The Pollution-Routing Problem with Speed Optimization and Uneven Topography.

2021 
This paper considers a joint pollution-routing and speed optimization problem (PRP-SO) where fuel costs and $\textit{CO}_2e$ emissions depend on the vehicle speed, arc payloads, and road grades. We present two methods, one approximate and one exact, for solving the PRP-SO. The approximate strategy solves large-scale instances of the problem with a tabu search-based metaheuristic coupled with an efficient fixed-sequence speed optimization algorithm. The second strategy consists of a tailored branch-and-price (BP) algorithm in which speed optimization is managed within the pricing problem. We test both methods on modified Solomon benchmarks and newly constructed real-life instance sets.

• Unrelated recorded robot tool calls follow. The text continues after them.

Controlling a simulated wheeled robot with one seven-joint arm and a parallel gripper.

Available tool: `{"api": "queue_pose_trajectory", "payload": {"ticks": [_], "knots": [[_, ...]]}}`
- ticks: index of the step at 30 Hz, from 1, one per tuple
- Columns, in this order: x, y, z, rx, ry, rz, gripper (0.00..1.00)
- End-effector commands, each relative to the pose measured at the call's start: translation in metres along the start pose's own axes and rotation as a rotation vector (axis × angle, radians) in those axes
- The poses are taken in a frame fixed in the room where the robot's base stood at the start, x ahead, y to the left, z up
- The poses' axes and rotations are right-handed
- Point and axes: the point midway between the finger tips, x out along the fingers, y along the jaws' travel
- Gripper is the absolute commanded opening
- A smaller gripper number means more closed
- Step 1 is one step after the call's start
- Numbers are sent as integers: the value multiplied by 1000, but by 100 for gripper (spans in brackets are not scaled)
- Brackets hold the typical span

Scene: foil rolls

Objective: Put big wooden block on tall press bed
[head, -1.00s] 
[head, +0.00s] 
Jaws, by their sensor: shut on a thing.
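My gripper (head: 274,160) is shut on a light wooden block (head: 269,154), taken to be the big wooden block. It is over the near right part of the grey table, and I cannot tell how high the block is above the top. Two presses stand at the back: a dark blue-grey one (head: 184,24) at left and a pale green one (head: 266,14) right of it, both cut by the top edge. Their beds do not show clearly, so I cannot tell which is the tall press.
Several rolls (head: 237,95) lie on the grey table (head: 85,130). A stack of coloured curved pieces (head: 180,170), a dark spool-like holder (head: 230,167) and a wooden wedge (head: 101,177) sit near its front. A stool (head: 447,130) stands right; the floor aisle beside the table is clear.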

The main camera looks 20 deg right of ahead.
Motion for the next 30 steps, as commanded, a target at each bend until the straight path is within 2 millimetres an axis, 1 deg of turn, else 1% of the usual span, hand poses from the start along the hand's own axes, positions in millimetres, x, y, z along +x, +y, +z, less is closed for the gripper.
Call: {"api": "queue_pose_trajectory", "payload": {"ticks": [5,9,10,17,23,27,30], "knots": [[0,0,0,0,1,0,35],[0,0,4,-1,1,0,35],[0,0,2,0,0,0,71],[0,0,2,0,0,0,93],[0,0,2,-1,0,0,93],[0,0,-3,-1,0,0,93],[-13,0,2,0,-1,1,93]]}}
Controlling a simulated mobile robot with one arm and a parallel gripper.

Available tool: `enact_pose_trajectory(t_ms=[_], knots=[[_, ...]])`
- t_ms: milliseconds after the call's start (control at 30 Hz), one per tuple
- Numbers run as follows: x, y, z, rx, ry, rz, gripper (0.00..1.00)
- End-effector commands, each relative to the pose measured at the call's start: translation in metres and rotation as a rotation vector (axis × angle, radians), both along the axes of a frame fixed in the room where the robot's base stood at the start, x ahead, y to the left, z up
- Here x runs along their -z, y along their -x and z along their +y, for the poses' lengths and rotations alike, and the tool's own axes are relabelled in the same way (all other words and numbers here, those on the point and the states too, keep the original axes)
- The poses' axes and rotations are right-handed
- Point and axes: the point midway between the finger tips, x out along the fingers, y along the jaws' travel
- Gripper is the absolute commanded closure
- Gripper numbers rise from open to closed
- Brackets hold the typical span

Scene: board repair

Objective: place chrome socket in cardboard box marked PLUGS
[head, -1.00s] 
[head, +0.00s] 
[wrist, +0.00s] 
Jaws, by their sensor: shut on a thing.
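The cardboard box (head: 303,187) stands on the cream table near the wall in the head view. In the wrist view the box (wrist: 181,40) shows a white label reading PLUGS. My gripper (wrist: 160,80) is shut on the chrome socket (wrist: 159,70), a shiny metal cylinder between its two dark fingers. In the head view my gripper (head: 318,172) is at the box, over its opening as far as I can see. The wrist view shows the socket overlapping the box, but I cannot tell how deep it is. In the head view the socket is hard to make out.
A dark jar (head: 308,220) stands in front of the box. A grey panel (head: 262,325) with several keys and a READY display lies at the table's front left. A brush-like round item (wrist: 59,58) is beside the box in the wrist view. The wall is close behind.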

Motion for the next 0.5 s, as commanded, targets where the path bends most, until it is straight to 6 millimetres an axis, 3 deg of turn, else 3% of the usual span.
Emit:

Our BP algorithm solves most instances with up to 50 customers and many instances with 75 and 100 customers. The heuristic is able to find near-optimal solutions to all instances and requires less than one minute of computational time per instance. Results on real-world instances suggest several managerial insights. First, fuel savings of up to 53\% are realized when explicitly taking into account arc payloads and road grades. Second, fuel savings and emissions reduction are also achieved by scheduling uphill customers later along the routes. Lastly, we show that ignoring elevation information when planning routes leads to highly inaccurate fuel consumption estimates.